Srinagar, Jammu can no longer afford unplanned urban growth. ES 2026 has a clear warning 

By Dr G. N. Qasba
Former Commissioner, Srinagar Municipal Corporation

The Economic Survey 2025–26 has flagged a silent but growing risk that India’s cities can no longer afford to ignore – unplanned urban expansion. Cities like Srinagar and Jammu sit squarely at the centre of this unfolding challenge.

The Survey’s recommendation that every city with a population above one million must adopt a 20-year City Spatial and Economic Plan, reviewed every five years, with clear and non-negotiable commitments on transport, housing and land-value capture, is particularly relevant for Jammu and Srinagar. For these two cities, this is not an abstract policy suggestion—it is an urgent necessity.

Both cities are experiencing rapid horizontal sprawl, worsening traffic congestion, mounting pressure on water bodies and flood plains, unchecked growth of informal housing, and a steady erosion of public spaces. In Srinagar, the costs of poor planning are magnified by its fragile ecology and high flood vulnerability. In Jammu, ribbon development and unregulated peri-urban expansion are gradually undermining livability and urban efficiency.

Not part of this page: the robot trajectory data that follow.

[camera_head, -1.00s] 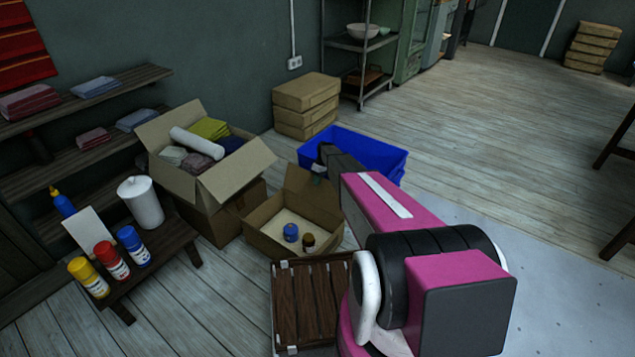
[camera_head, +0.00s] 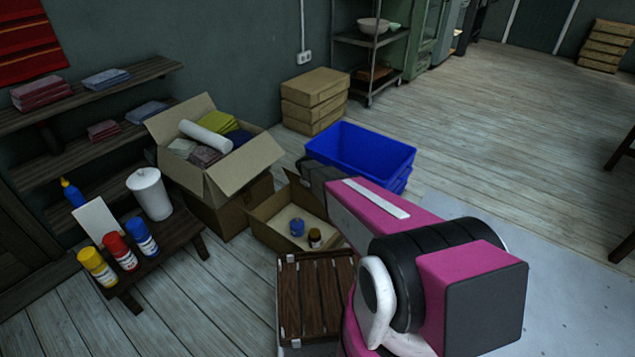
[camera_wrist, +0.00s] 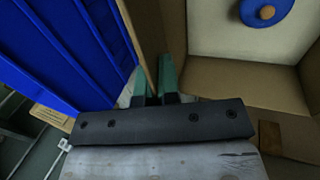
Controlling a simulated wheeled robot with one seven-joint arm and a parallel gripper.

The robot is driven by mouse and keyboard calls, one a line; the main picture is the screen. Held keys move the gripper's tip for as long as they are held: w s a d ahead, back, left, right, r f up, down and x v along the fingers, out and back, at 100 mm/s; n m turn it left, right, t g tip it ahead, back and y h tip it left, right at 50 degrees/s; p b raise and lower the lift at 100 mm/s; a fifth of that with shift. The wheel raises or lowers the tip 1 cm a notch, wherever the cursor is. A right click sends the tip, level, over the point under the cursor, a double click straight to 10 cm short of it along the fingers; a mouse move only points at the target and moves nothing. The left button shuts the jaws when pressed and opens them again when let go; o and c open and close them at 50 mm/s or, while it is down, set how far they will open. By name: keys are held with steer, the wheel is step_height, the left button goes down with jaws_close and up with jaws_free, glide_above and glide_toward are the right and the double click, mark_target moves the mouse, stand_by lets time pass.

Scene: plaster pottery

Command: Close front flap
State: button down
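In the head view my fingertips are hidden.
A blue crate (camera_head: 362,150) stands close behind the flap. A fuller cardboard box (camera_head: 235,165) is to the left, a slatted wooden crate (camera_head: 315,290) in front. A low bench (camera_head: 180,250) with bottles stands at left.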

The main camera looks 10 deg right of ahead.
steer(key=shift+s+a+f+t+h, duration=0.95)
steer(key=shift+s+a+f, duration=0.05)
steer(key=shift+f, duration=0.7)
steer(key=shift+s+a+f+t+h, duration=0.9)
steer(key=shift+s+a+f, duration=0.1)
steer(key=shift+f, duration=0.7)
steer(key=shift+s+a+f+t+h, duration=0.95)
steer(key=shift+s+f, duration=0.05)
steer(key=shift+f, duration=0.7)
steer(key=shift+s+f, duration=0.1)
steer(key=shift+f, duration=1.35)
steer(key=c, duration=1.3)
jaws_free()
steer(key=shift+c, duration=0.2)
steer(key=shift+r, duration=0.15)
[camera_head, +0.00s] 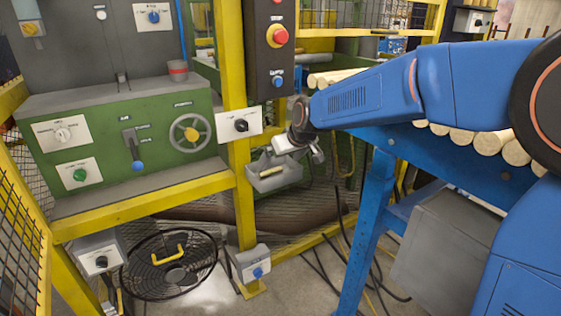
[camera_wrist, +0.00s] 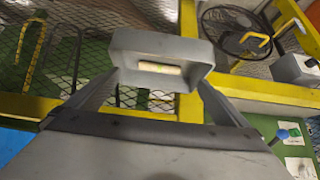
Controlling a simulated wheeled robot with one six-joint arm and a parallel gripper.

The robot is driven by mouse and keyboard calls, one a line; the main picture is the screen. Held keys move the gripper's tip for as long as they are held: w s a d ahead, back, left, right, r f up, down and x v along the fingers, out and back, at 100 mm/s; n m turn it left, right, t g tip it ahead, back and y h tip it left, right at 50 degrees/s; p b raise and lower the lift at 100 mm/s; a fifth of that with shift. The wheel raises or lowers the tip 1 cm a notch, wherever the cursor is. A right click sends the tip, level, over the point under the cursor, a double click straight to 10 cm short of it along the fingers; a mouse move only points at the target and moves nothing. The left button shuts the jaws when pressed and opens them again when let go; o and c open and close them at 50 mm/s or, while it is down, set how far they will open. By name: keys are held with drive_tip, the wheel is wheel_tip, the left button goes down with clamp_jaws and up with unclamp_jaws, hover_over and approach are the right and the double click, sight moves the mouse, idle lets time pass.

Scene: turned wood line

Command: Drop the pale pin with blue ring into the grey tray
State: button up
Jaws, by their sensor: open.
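The grey tray (camera_head: 284,179) is a small open box beside the yellow post; it also shows in the wrist view (camera_wrist: 123,42). A pale pin (camera_head: 271,172) lies on its side in the tray. In the wrist view the pin (camera_wrist: 159,68) lies along the tray's near side, with faint marks around its middle; I cannot make out a blue ring. My gripper (camera_head: 300,153) is just above the tray. In the wrist view my gripper (camera_wrist: 160,84) has its fingers spread wide, with nothing held between them. The pin lies beyond the fingertips.
A blue bench (camera_head: 440,160) with several pale wood rods (camera_head: 460,136) stands at the right. A green machine (camera_head: 120,140) with knobs and a yellow frame is at the left. The yellow post (camera_head: 243,200) and wire mesh are close to the tray. Cables hang below.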

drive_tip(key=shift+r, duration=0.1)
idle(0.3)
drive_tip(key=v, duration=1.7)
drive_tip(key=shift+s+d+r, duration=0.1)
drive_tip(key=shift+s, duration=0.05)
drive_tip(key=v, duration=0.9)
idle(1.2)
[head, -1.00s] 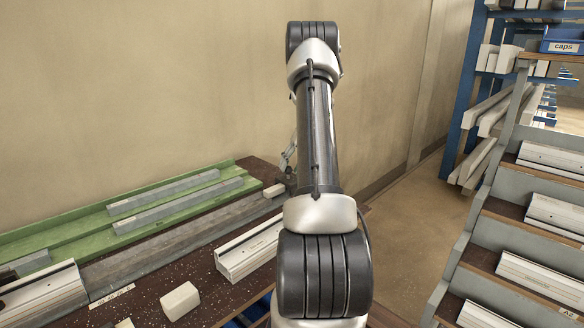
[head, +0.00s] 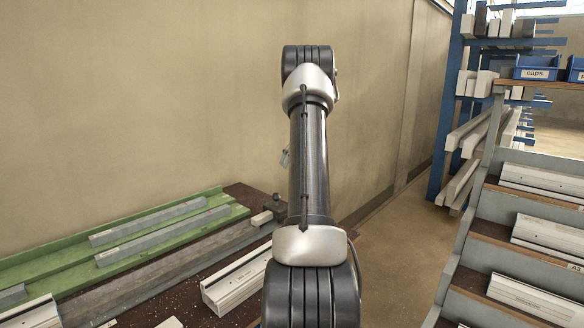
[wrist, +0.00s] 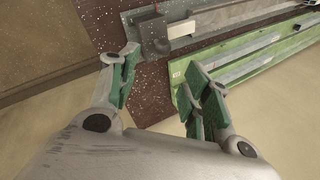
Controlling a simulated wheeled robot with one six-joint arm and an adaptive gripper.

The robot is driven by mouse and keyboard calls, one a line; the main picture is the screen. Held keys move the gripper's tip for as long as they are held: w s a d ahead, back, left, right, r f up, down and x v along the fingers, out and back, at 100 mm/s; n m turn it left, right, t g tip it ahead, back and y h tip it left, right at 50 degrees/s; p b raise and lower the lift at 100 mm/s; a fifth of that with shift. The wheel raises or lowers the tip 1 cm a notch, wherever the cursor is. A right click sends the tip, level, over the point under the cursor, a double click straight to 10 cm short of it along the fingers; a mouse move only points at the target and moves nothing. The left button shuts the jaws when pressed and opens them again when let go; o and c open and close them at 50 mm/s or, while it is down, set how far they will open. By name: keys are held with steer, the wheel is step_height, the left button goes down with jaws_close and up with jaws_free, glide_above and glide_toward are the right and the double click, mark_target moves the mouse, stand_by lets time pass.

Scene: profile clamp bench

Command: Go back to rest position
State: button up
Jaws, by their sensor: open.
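My gripper (wrist: 160,95) is open and empty in the wrist view, its two green-padded fingers spread apart above the end of the bench. In the head view my arm stands upright in the middle and hides most of the gripper; only a small grey part of it shows left of the arm. The clamp bench (head: 130,296) has a dark speckled top and lies at lower left. A green profile bed (head: 75,262) with grey bars runs along its back. A dark clamp block (wrist: 153,38) at the bench end shows beyond the fingers, apart from them.
A white profile (head: 235,282) lies on the bench close to my arm. A stepped rack (head: 470,262) with white profiles stands at right, with blue bins (head: 540,68) above and a blue shelf (head: 447,150) behind. Floor (head: 385,250) is clear between bench and rack.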

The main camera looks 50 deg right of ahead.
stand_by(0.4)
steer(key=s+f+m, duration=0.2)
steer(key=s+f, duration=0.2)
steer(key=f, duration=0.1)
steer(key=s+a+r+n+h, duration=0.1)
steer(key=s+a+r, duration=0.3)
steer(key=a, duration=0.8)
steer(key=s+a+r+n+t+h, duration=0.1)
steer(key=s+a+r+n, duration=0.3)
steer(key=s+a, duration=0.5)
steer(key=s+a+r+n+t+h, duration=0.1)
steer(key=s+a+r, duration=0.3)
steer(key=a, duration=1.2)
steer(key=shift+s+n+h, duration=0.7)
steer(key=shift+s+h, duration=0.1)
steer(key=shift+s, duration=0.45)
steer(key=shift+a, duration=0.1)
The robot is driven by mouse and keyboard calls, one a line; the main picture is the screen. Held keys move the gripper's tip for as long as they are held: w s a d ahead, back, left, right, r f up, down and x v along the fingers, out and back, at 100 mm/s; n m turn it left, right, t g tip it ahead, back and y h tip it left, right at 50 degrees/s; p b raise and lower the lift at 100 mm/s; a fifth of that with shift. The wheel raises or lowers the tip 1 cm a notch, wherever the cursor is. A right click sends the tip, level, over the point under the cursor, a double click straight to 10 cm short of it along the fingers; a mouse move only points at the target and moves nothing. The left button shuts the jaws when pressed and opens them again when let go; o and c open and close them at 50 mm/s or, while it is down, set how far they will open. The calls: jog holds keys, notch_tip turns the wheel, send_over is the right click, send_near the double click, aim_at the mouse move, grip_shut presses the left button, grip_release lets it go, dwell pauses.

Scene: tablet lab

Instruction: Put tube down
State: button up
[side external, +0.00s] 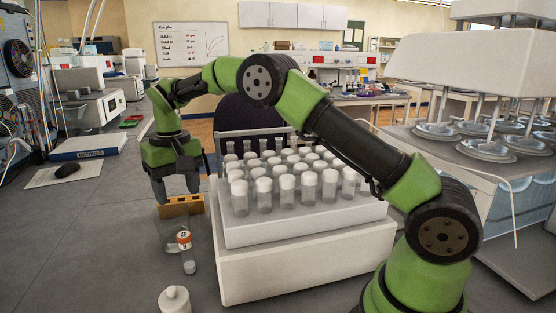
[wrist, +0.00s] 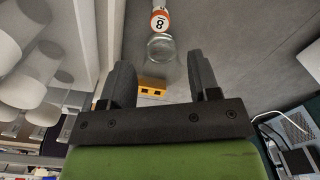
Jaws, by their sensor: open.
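My gripper (side external: 177,190) is open, pointing down above the grey table left of the white rack. Its two fingers (wrist: 161,72) also show apart in the wrist view, with nothing held between them. A clear tube with an orange and white label (side external: 184,240) is on the table in front of and below my gripper. I cannot tell surely whether the tube stands or lies.
A white rack (side external: 300,262) full of white-capped tubes stands right of my gripper. A yellow-brown block (side external: 181,206) sits below the fingers; it also shows in the wrist view (wrist: 152,86). A white capped container (side external: 174,299) is at the front.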

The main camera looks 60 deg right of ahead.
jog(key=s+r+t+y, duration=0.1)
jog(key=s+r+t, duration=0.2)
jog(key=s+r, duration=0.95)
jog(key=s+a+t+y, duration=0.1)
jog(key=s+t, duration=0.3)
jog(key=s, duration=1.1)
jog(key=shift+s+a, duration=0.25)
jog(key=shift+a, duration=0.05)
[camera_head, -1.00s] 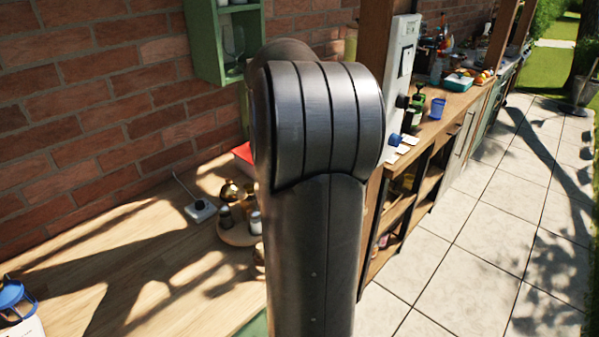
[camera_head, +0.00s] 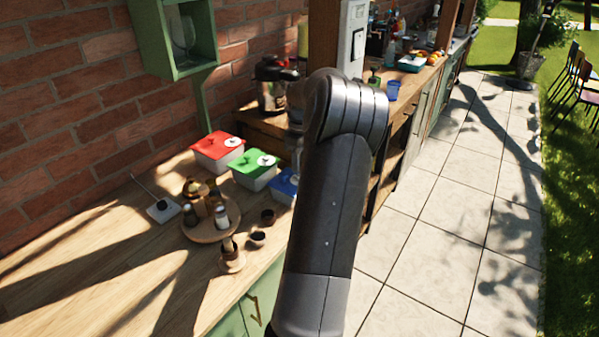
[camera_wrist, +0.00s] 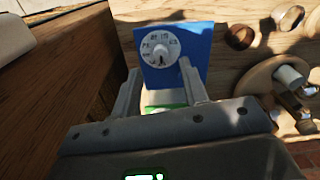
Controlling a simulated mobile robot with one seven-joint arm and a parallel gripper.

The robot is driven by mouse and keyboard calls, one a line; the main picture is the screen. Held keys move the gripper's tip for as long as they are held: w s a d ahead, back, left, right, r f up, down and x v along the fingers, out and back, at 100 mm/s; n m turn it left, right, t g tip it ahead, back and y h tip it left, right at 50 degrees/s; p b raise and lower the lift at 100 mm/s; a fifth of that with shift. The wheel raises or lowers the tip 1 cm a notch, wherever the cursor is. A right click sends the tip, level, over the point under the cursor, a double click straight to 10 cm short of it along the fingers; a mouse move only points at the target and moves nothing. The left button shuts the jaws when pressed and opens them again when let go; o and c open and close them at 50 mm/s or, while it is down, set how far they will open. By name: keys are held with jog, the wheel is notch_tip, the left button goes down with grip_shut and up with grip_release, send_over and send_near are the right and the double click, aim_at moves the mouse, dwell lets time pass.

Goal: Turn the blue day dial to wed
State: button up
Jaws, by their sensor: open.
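The blue box (camera_head: 281,188) stands at the right end of the row of boxes on the wooden counter (camera_head: 130,250), partly hidden by my arm. In the wrist view its blue lid (camera_wrist: 190,75) faces the camera, with a round white dial (camera_wrist: 160,46) near the lid's upper left. The dial carries small dark markings around its rim, too small to read surely, so its setting cannot be told. My gripper (camera_wrist: 159,68) is open and empty, its two fingers spread below the dial in the picture. Contact with the dial cannot be told. My gripper is hidden in the head view.
A green-lidded box (camera_head: 248,170) and a red-lidded box (camera_head: 212,150) stand beside the blue one. A round wooden tray (camera_head: 205,232) with jars and small cups (camera_head: 267,216) stands nearby. A green wall shelf (camera_head: 150,40) hangs on the brick wall. The counter's left is clear.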

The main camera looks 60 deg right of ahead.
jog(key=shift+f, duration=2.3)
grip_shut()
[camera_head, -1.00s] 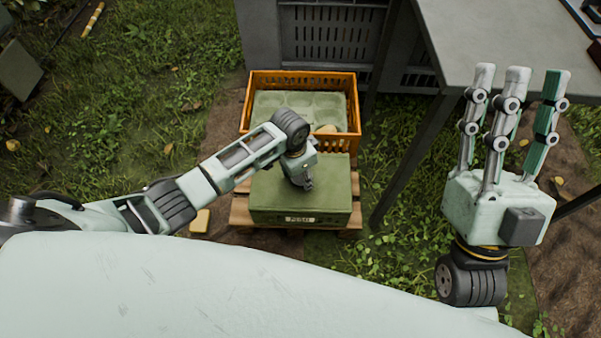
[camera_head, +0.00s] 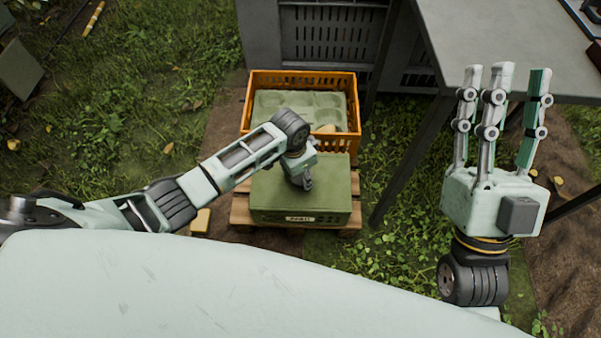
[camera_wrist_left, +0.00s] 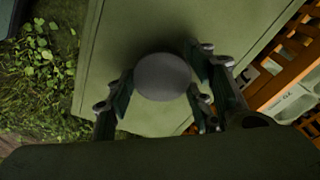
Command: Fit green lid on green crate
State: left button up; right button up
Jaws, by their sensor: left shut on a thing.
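The green lid (camera_head: 332,180) lies level on top of the green crate (camera_head: 300,219), on a wooden pallet. From above its edges look in line with the crate walls; whether it is fully seated I cannot tell. My left gripper (camera_head: 304,182) is over the lid's middle, pointing down, and hides that part in the head view. In the left wrist view, my left gripper (camera_wrist_left: 162,95) is shut around a round dark knob (camera_wrist_left: 162,77) on the lid (camera_wrist_left: 130,35). My right gripper (camera_head: 504,120) is raised at the right, fingers upward, apart and empty.
An orange crate (camera_head: 247,108) with a pale green moulded tray stands just behind the green crate. A grey table (camera_head: 500,40) is at the upper right, its leg near the pallet (camera_head: 240,212). Grey crates (camera_head: 262,40) stand at the back. Grass lies to the left.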

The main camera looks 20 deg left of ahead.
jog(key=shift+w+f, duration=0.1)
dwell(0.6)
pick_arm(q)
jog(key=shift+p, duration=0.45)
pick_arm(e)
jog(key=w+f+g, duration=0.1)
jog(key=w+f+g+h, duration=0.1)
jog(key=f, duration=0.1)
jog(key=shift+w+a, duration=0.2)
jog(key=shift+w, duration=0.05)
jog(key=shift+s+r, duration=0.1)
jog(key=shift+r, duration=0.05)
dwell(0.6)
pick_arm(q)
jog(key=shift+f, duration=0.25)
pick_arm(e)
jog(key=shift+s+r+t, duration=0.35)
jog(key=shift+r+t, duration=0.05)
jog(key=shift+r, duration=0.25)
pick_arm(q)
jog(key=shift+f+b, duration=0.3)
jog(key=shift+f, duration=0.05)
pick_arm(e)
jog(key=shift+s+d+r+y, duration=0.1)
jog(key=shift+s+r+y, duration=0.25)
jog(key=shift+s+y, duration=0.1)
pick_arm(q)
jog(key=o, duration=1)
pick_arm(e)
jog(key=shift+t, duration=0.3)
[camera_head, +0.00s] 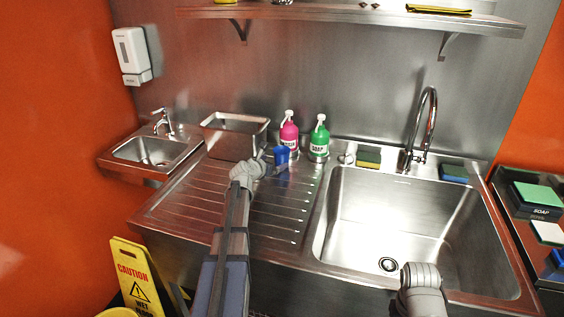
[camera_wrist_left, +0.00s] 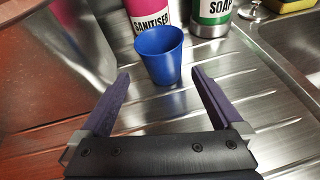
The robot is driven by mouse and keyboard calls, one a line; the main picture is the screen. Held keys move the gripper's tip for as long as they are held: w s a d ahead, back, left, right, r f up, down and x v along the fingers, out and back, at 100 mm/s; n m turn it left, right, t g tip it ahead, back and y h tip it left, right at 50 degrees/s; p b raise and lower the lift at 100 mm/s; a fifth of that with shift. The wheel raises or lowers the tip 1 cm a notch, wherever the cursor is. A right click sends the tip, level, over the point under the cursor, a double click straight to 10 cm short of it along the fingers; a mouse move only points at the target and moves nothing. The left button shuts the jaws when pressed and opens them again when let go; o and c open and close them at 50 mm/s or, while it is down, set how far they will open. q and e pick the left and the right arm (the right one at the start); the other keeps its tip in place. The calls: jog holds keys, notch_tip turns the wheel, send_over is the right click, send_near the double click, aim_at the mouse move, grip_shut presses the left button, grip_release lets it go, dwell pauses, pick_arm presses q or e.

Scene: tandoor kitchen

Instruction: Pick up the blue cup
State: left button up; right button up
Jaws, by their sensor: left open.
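The blue cup (camera_head: 282,156) stands upright on the ribbed steel drainboard (camera_head: 200,205), in front of the pink bottle. In the left wrist view the blue cup (camera_wrist_left: 160,54) is just beyond the fingertips, roughly centred between them. My left gripper (camera_wrist_left: 161,75) is open and empty, and its two purple fingers point toward the cup without touching it. In the head view my left gripper (camera_head: 270,160) is small beside the cup and its fingers are partly hidden. Part of my right arm shows at the lower right, but its gripper is not in view.
A pink sanitiser bottle (camera_head: 288,134) and a green soap bottle (camera_head: 319,140) stand close behind the cup. A steel container (camera_head: 236,134) is to its left. The sink basin (camera_head: 400,220) lies to the right, with a tall tap (camera_head: 430,120). A shelf (camera_head: 350,12) hangs above.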

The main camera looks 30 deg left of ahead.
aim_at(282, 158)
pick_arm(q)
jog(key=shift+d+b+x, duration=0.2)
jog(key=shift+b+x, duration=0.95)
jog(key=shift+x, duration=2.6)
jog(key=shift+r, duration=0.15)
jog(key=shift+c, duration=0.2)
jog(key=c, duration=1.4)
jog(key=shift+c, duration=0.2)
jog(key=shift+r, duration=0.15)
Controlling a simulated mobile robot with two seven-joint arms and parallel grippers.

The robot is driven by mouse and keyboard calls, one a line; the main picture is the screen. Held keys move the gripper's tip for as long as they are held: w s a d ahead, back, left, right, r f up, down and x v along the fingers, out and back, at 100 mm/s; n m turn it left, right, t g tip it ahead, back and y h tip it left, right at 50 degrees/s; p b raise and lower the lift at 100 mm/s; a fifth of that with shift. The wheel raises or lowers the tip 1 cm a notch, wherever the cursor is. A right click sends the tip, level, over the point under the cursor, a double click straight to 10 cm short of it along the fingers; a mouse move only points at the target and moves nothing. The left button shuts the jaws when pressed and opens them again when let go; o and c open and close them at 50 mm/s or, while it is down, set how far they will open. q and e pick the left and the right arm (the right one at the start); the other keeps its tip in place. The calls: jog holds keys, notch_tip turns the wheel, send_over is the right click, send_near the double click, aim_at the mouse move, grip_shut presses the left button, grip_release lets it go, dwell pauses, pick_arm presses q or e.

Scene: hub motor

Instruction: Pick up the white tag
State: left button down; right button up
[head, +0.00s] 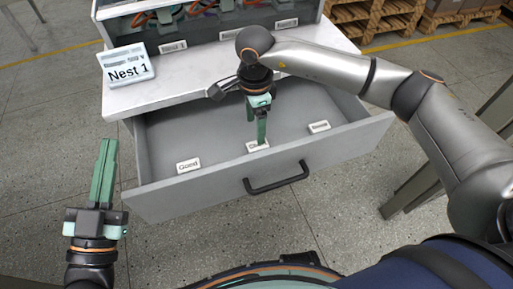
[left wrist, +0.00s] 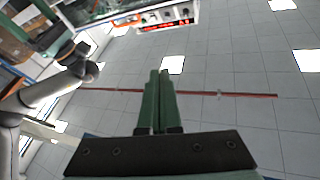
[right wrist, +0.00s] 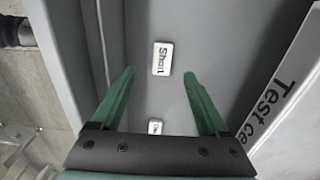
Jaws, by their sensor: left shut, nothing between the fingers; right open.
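Three small white tags lie inside the open grey drawer in the head view: one reading "Guard" (head: 189,165) at the left, one in the middle (head: 257,147) and one at the right (head: 319,127). My right gripper (head: 262,140) points down into the drawer over the middle tag and partly hides it. In the right wrist view a white tag reading "Shaft" (right wrist: 163,58) lies between and beyond the open fingers (right wrist: 158,73); nothing is held. Another tag (right wrist: 155,128) shows near the palm. My left gripper (head: 108,143) is shut and empty, left of the drawer.
The drawer front (head: 220,195) has a black handle (head: 276,178). The white bench top (head: 190,75) above carries a "Nest 1" sign (head: 127,66) and several labelled bins. Wooden pallets (head: 375,18) stand at the back right. Floor at the left is clear.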

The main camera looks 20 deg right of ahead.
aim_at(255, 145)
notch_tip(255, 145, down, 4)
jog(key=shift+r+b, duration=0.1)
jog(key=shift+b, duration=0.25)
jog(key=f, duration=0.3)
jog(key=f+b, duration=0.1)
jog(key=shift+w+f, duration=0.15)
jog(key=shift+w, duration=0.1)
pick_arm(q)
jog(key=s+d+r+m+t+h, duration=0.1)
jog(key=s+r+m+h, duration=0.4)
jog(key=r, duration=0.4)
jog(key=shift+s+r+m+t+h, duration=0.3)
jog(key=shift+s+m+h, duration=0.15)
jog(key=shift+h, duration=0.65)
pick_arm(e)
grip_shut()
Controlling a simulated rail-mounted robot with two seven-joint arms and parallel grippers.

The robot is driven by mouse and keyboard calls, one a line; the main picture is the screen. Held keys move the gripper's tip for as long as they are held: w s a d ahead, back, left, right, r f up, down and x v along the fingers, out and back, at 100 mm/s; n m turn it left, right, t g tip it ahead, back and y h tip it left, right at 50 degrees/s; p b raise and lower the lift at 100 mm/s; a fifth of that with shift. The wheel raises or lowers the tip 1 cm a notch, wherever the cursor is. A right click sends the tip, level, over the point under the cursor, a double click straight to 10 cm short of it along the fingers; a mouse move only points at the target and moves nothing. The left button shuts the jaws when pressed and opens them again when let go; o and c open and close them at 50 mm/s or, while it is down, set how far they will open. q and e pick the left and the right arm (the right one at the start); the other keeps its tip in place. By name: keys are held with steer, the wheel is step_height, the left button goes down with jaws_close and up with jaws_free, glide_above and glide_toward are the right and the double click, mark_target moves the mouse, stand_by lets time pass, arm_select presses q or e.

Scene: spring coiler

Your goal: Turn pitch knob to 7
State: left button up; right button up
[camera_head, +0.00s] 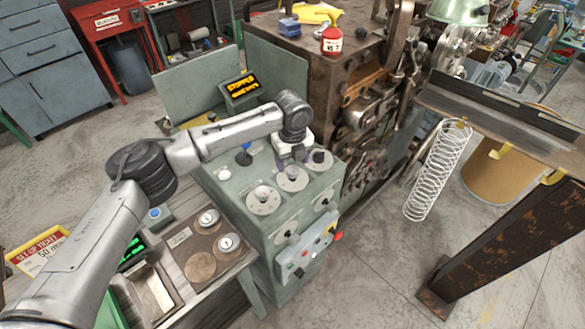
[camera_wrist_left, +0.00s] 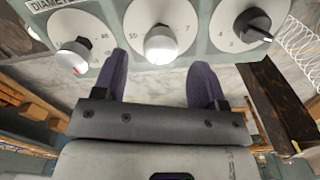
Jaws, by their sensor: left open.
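A green control cabinet (camera_head: 240,207) has three round dials on its sloped top. The far dial (camera_head: 319,161) has a black knob (camera_wrist_left: 254,24). No pitch label is readable. My left gripper (camera_head: 291,160) is above the middle dial, with its purple fingers open. In the left wrist view its fingertips (camera_wrist_left: 160,72) appear either side of the white knob; contact cannot be told. My right gripper is out of view.
A blue push-button panel (camera_head: 308,250) is on the cabinet's front. A rusty machine (camera_head: 345,95) stands behind it. A wire spring (camera_head: 438,170) hangs to the right.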

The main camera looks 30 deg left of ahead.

By 2036, India’s cities are projected to house nearly 60 crore people and contribute close to 70 per cent of the national GDP. Jammu and Srinagar are expected to function as key regional growth anchors in this urban future. Yet, despite this strategic importance, both cities continue to operate largely through fragmented projects and short-term fixes. Flyovers, roads, housing clusters or drainage works, when planned in isolation, cannot adequately manage the combined pressures of population growth, economic transition and climate risk.

What Jammu and Srinagar require is a decisive shift towards integrated urban planning. This includes transit-oriented and climate-resilient transport systems, affordable and well-located housing closely linked to employment zones, protection of lakes, rivers, flood plains and green buffers, and smart land-value capture mechanisms to sustainably finance public infrastructure.

This agenda goes far beyond infrastructure creation. For Jammu and Srinagar, planned urbanisation is fundamentally about economic competitiveness, disaster resilience, social equity and quality of life. If planned well, these cities can emerge as sustainable growth engines for the entire region. If planned poorly, they risk becoming increasingly congested, environmentally fragile and economically inefficient.

The choice is clear, and so is the timing. The window of opportunity is now.